**Stated problem**
Copy out all the records, word for word.

**Provided data**
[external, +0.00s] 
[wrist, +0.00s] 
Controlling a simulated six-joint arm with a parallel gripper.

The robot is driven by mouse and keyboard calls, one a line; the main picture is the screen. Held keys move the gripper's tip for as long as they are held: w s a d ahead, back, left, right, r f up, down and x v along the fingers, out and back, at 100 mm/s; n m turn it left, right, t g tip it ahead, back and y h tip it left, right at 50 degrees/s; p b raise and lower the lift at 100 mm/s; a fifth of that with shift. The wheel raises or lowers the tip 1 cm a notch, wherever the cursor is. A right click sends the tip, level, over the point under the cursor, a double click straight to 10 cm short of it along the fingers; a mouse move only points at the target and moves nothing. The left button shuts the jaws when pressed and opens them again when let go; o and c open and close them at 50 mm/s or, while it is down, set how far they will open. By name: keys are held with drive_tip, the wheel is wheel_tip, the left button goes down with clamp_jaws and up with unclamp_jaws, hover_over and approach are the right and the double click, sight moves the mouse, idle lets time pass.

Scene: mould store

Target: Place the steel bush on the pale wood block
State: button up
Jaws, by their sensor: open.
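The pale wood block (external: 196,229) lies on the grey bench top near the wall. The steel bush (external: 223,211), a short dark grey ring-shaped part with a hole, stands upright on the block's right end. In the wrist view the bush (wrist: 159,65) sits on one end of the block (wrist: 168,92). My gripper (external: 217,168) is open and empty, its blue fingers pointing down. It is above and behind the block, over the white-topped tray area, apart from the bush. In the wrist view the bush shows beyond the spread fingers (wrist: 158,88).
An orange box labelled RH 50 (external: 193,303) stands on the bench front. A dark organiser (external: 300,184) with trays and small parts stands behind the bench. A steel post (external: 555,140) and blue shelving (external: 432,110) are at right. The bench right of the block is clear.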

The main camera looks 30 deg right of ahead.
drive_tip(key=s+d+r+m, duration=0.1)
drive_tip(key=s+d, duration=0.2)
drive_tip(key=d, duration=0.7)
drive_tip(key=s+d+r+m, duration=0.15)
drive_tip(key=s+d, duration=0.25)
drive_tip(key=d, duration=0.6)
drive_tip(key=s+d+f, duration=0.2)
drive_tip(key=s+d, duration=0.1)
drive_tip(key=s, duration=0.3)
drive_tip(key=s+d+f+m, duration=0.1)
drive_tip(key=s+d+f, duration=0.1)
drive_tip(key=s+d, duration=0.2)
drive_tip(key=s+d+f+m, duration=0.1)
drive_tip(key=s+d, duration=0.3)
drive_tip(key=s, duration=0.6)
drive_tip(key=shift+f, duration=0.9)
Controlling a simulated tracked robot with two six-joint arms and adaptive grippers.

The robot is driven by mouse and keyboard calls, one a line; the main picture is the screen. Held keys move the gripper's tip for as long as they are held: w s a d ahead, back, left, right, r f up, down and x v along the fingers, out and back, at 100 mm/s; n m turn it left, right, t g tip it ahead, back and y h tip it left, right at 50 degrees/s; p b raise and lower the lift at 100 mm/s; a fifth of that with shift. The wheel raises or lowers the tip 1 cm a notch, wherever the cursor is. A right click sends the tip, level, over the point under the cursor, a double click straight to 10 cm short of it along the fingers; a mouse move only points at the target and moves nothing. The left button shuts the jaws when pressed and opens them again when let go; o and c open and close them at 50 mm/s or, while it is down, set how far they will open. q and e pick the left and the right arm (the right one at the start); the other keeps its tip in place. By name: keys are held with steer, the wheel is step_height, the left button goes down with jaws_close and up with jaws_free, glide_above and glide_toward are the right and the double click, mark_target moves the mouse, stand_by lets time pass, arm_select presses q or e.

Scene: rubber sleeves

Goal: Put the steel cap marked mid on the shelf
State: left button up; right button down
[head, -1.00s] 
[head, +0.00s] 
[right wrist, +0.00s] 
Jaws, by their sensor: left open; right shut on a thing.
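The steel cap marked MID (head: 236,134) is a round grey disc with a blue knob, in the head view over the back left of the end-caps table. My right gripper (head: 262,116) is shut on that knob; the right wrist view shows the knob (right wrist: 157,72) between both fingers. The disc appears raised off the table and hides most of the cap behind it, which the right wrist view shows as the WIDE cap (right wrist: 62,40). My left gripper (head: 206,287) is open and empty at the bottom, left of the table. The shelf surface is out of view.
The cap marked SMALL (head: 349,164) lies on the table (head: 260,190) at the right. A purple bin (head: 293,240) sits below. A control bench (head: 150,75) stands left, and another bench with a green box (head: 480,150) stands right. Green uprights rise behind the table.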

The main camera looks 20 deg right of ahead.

**Full response**
[external, +0.00s] 
[wrist, +0.00s] 
Controlling a simulated six-joint arm with a parallel gripper.

The robot is driven by mouse and keyboard calls, one a line; the main picture is the screen. Held keys move the gripper's tip for as long as they are held: w s a d ahead, back, left, right, r f up, down and x v along the fingers, out and back, at 100 mm/s; n m turn it left, right, t g tip it ahead, back and y h tip it left, right at 50 degrees/s; p b raise and lower the lift at 100 mm/s; a fifth of that with shift. The wheel raises or lowers the tip 1 cm a notch, wherever the cursor is. A right click sends the tip, level, over the point under the cursor, a double click straight to 10 cm short of it along the fingers; a mouse move only points at the target and moves nothing. The left button shuts the jaws when pressed and opens them again when let go; o and c open and close them at 50 mm/s or, while it is down, set how far they will open. By name: keys are held with drive_tip, the wheel is wheel_tip, the left button goes down with clamp_jaws and up with unclamp_jaws, hover_over and approach are the right and the double click, sight moves the mouse, idle lets time pass.

Scene: mould store

Target: Place the steel bush on the pale wood block
State: button up
Jaws, by their sensor: open.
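The pale wood block (external: 196,229) lies on the grey bench top near the wall. The steel bush (external: 223,211), a short dark grey ring-shaped part with a hole, stands upright on the block's right end. In the wrist view the bush (wrist: 159,65) sits on one end of the block (wrist: 168,92). My gripper (external: 217,168) is open and empty, its blue fingers pointing down. It is above and behind the block, over the white-topped tray area, apart from the bush. In the wrist view the bush shows beyond the spread fingers (wrist: 158,88).
An orange box labelled RH 50 (external: 193,303) stands on the bench front. A dark organiser (external: 300,184) with trays and small parts stands behind the bench. A steel post (external: 555,140) and blue shelving (external: 432,110) are at right. The bench right of the block is clear.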

The main camera looks 30 deg right of ahead.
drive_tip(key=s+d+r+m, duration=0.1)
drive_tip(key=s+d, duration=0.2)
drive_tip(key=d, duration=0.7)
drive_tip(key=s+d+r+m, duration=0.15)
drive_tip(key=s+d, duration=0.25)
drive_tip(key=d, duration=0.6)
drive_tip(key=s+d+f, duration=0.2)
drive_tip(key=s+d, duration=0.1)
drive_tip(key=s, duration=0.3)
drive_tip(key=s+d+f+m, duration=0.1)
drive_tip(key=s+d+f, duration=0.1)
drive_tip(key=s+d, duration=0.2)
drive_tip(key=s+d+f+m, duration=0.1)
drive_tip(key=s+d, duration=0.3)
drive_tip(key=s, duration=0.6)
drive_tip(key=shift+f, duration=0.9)
Controlling a simulated tracked robot with two six-joint arms and adaptive grippers.

The robot is driven by mouse and keyboard calls, one a line; the main picture is the screen. Held keys move the gripper's tip for as long as they are held: w s a d ahead, back, left, right, r f up, down and x v along the fingers, out and back, at 100 mm/s; n m turn it left, right, t g tip it ahead, back and y h tip it left, right at 50 degrees/s; p b raise and lower the lift at 100 mm/s; a fifth of that with shift. The wheel raises or lowers the tip 1 cm a notch, wherever the cursor is. A right click sends the tip, level, over the point under the cursor, a double click straight to 10 cm short of it along the fingers; a mouse move only points at the target and moves nothing. The left button shuts the jaws when pressed and opens them again when let go; o and c open and close them at 50 mm/s or, while it is down, set how far they will open. q and e pick the left and the right arm (the right one at the start); the other keeps its tip in place. By name: keys are held with steer, the wheel is step_height, the left button goes down with jaws_close and up with jaws_free, glide_above and glide_toward are the right and the double click, mark_target moves the mouse, stand_by lets time pass, arm_select presses q or e.

Scene: rubber sleeves

Goal: Put the steel cap marked mid on the shelf
State: left button up; right button down
[head, -1.00s] 
[head, +0.00s] 
[right wrist, +0.00s] 
Jaws, by their sensor: left open; right shut on a thing.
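The steel cap marked MID (head: 236,134) is a round grey disc with a blue knob, in the head view over the back left of the end-caps table. My right gripper (head: 262,116) is shut on that knob; the right wrist view shows the knob (right wrist: 157,72) between both fingers. The disc appears raised off the table and hides most of the cap behind it, which the right wrist view shows as the WIDE cap (right wrist: 62,40). My left gripper (head: 206,287) is open and empty at the bottom, left of the table. The shelf surface is out of view.
The cap marked SMALL (head: 349,164) lies on the table (head: 260,190) at the right. A purple bin (head: 293,240) sits below. A control bench (head: 150,75) stands left, and another bench with a green box (head: 480,150) stands right. Green uprights rise behind the table.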

The main camera looks 20 deg right of ahead.

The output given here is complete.